Weight training for the upper body is used extensively by professional cyclists and has numerous benefits which, when followed carefully, far outweigh the negatives. In mountain biking and BMX the benefits of improving upper body strength are more obvious than in road cycling. The need to forcefully move the handlebars around tight turns, and the need for the shoulders and upper back to provide support when landing from jumps or ending steep downhill sections are evident. Having decent upper body strength not only improves bike handling, but also improves endurance, as you will have enough strength to ride with perfect technique even on the last laps of a tough event. Muscle fatigue (along with dehydration, although if you are a serious cyclist this should not be an issue) is the greatest cause of poor technique and loss in concentration in all sports.


In road cycling, the benefits of a strong upper body are less obvious, nevertheless, there are some. The most obvious is riding out of the saddle.
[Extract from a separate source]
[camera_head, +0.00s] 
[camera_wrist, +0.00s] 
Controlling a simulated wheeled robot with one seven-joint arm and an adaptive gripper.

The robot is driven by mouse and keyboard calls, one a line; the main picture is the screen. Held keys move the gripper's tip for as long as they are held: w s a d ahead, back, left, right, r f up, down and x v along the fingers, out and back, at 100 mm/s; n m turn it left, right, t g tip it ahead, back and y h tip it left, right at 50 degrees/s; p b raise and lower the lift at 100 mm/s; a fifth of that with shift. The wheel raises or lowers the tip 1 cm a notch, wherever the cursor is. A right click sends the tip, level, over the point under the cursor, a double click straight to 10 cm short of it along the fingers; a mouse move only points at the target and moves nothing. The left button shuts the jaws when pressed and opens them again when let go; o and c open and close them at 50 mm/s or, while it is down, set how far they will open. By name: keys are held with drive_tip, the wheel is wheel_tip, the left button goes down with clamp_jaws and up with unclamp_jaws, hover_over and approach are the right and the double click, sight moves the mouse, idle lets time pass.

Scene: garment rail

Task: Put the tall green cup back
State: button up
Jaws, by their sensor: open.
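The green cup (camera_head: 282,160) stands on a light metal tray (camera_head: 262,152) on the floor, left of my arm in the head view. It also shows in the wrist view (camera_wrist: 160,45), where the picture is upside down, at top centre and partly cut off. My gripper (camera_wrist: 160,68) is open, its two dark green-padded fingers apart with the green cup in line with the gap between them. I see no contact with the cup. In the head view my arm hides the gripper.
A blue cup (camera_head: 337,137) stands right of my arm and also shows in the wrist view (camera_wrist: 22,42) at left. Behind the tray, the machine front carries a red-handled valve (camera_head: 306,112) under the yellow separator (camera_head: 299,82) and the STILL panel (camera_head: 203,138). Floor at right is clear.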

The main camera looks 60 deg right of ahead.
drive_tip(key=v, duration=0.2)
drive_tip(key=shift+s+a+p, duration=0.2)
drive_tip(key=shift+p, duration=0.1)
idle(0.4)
When you get out of the saddle, either on a climb or if you wish to accelerate quickly on the flat, much of your bodyweight moves from being supported by your pelvis to being supported by your shoulders. It is this mechanism that allows you to generate more power; although with the consequence of requiring more energy. Strong shoulders and arms, when standing on the pedals, can help you to minimise the energy expenditure through this area - meaning that you can put more effort into turning the pedals.
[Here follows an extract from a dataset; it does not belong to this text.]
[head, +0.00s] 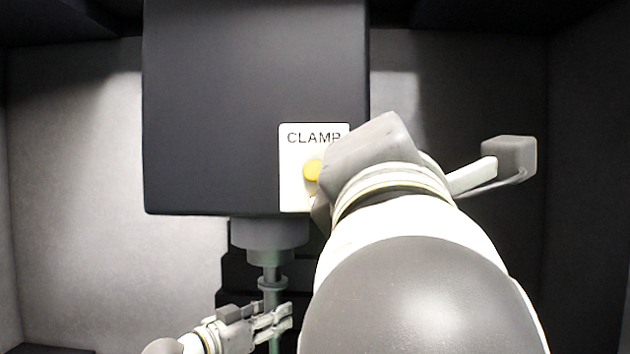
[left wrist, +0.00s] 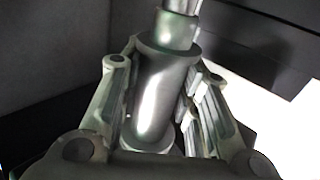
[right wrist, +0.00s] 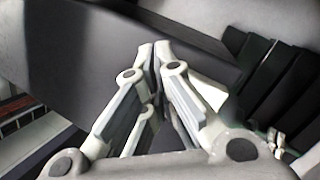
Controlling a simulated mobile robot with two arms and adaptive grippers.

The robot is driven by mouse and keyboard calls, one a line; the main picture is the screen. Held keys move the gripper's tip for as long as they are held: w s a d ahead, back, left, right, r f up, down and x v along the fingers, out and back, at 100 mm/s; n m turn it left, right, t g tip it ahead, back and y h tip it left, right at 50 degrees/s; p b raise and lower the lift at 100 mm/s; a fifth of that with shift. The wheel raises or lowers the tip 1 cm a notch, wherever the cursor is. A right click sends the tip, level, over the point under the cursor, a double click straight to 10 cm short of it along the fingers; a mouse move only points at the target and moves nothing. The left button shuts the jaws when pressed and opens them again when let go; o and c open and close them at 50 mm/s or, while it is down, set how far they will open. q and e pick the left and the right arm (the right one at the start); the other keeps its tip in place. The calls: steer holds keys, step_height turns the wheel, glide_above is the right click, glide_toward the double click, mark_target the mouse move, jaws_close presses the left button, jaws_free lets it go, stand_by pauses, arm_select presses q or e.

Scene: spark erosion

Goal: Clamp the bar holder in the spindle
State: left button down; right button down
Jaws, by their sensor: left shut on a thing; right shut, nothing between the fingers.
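The grey bar holder (head: 272,284) stands upright under the spindle (head: 268,234), in line with it; its narrower top meets the spindle's underside. My left gripper (head: 278,317) is shut on the bar holder below its collar. In the left wrist view the bar holder (left wrist: 163,100) sits between the fingers. A white CLAMP plate (head: 294,190) with a yellow button (head: 312,170) is on the front of the dark machine head (head: 220,110). My right gripper (right wrist: 156,50) is shut and empty, its tips close to a dark surface.
The dark machine head fills the upper middle. Pale chamber walls (head: 70,180) stand behind and at both sides. Dark stepped parts (head: 235,275) lie behind the bar holder. My right arm covers much of the lower right.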

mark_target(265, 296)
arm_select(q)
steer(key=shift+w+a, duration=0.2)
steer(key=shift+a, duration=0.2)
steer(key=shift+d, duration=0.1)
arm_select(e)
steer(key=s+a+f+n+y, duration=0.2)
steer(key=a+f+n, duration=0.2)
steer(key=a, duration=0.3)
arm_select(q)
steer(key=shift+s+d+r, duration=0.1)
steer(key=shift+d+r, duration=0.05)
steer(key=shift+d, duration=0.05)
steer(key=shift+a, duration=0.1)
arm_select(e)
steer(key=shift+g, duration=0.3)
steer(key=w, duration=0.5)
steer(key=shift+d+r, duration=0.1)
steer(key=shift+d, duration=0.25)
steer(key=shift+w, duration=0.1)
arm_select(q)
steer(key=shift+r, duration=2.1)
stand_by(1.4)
At Cycle Fiesta, we run cycling holidays to Tenerife which have several short steep sections where most riders get out of the saddle. The endurance on staying out of the saddle is generally greater on riders with stronger arms and shoulders, even though they are carrying a small amount of extra mass.


I can here you saying now 'but Contador is always out of the saddle, and he has arms like toothpicks!'. Firstly, although riders like Contador do not have huge arms, they have certainly strengthened them with weights, and they look like toothpicks more because of the very low bodyfat and lack of water retention and glycogen in the muscles. Secondly, once again, it is important to remember that strength training does not necessarily equal much more mass (Indeed, muscle mass is increased primarily by diet, if you do not eat more calories than normal, then your muscle gains will certainly be limited).


The other major benefit of upper body strength training for cyclists, is the benefit that it will provide to the core muscles. Exercises such as bench press (including with dumbbells), shoulder press and pull-ups have a huge impact on strengthening the core muscles in the stomach and the lower back. Having a strong core is vital for all sports; in cycling the core allows you to maintain the correct position on the bike (especially important for time trials), as well as being much more efficient than if you are constantly wasting energy to stabilise weak muscles in the mid-section.


What Is A Good Upper Body Training Plan For Cyclists

It is not possible to give a one-size-fits-all plan to weight training for cycling; everyone is different and their body responds to different stimulus. However, there are several exercises that will be of great benefit to the vast majority of cyclists. As mentioned previously, the key exercises are the bench press (with barbell or dumbells), the seated shoulder press, pull-ups and bent-over rows. Exercises such as bicep curls or tricep extensions, that most people do far too often in most commerical gyms, have little benefit for cyclists.

In order to priotise improvements in strength rather than size, the key is to lift heavy weights for low repetitions. Each exercise only needs to be done once per week, and it is possible to do them all in the same session if you do not have the time to split them. Exercises can be done to failure, or close to failure, and you should aim to increase either the amount of weight that you are using (even if only by 1-2kg) every one or two weeks. There is no need to do any super-sets, and take as much time as you need to recover between sets (this is weight training - leave the cardio for when you are on the bike!)

A sample plan would be the following:

3 (sets) x 6 (repetitions) Bench Press (or dumbbell bench press)

Pullups (as many as you can do to failure in three or four sets)

3 x 6 Shoulder Press (using barbell or dumbbells)

3 x 6 Bent Over Row (using a barbell is preferred here)


For cyclists, strength work clearly does not make up the bulk of their training; however, it is an important area not to be neglected. Spending less than one hour, twice per week in a gym (or just with a barbell and set of dumbbells at home) it is possible to greatly improve both lower and upper body strength, giving you a real advantage over other cyclists whose dated training methods are holding them back.